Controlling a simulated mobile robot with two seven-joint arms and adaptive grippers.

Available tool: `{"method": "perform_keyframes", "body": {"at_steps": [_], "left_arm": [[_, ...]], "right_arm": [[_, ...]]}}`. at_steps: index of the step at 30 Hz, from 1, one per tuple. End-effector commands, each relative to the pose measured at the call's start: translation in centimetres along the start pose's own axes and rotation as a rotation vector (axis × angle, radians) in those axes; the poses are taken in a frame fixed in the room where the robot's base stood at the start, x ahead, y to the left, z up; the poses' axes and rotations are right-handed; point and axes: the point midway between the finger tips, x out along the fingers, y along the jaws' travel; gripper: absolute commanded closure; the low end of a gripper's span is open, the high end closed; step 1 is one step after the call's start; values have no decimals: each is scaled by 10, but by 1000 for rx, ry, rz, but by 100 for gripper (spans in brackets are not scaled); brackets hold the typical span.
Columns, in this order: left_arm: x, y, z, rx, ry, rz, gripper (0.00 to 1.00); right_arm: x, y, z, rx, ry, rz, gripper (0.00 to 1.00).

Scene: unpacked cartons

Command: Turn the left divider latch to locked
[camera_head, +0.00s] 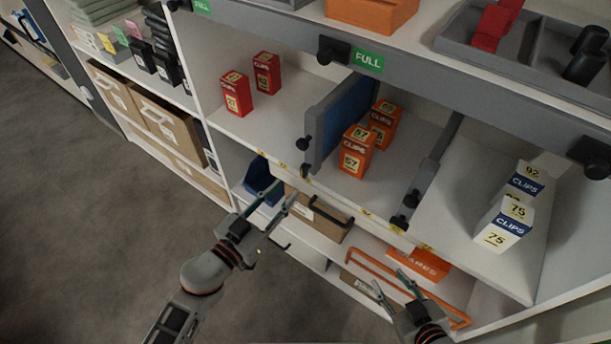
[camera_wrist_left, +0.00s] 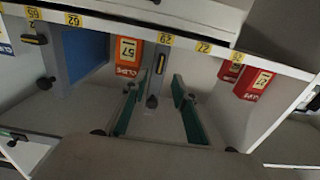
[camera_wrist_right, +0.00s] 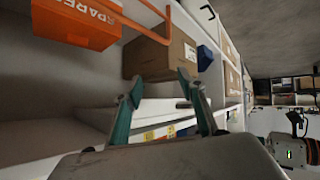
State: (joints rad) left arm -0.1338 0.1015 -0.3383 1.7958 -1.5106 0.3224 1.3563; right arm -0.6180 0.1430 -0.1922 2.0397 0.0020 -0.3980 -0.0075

◇ ◇ ◇ ◇ ◇

GIVEN REQUEST:
All the material shown above is to be copied exactly, with no pictures carried over.

TASK RESPONSE:
Controlling a simulated mobile robot with two seven-joint arms and adaptive grippers.

Available tool: `{"method": "perform_keyframes", "body": {"at_steps": [_], "left_arm": [[_, ...]], "right_arm": [[_, ...]]}}`. at_steps: index of the step at 30 Hz, from 1, one per tuple. End-effector commands, each relative to the pose measured at the call's start: translation in centimetres along the start pose's own axes and rotation as a rotation vector (axis × angle, radians) in those axes; the poses are taken in a frame fixed in the room where the robot's base stood at the start, x ahead, y to the left, z up; the poses' axes and rotations are right-handed; point and axes: the point midway between the finger tips, x out along the fingers, y along the jaws' travel; gripper: absolute commanded closure; the low end of a gripper's span is open, the high end closed; step 1 is one step after the call's start; values have no decimals: each is scaled by 10, but by 1000 for rx, ry, rz, but by 100 for gripper (spans in brackets are not scaled); brackets hold the typical span.
Columns, in this order: left_arm: x, y, z, rx, ry, rz, gripper (0.00 to 1.00); right_arm: x, y, z, rx, ry, rz, gripper (0.00 to 1.00).

Scene: unpacked cartons

Command: Turn the left divider latch to locked
[camera_head, +0.00s] 
[camera_wrist_left, +0.00s] 
[camera_wrist_right, +0.00s] 
State: (joints rad) left arm -0.1338 0.1015 -0.3383 1.7958 -1.5106 0.3224 1.3563; right arm -0.6180 0.1430 -0.1922 2.0397 0.0020 -0.3980 -0.0075

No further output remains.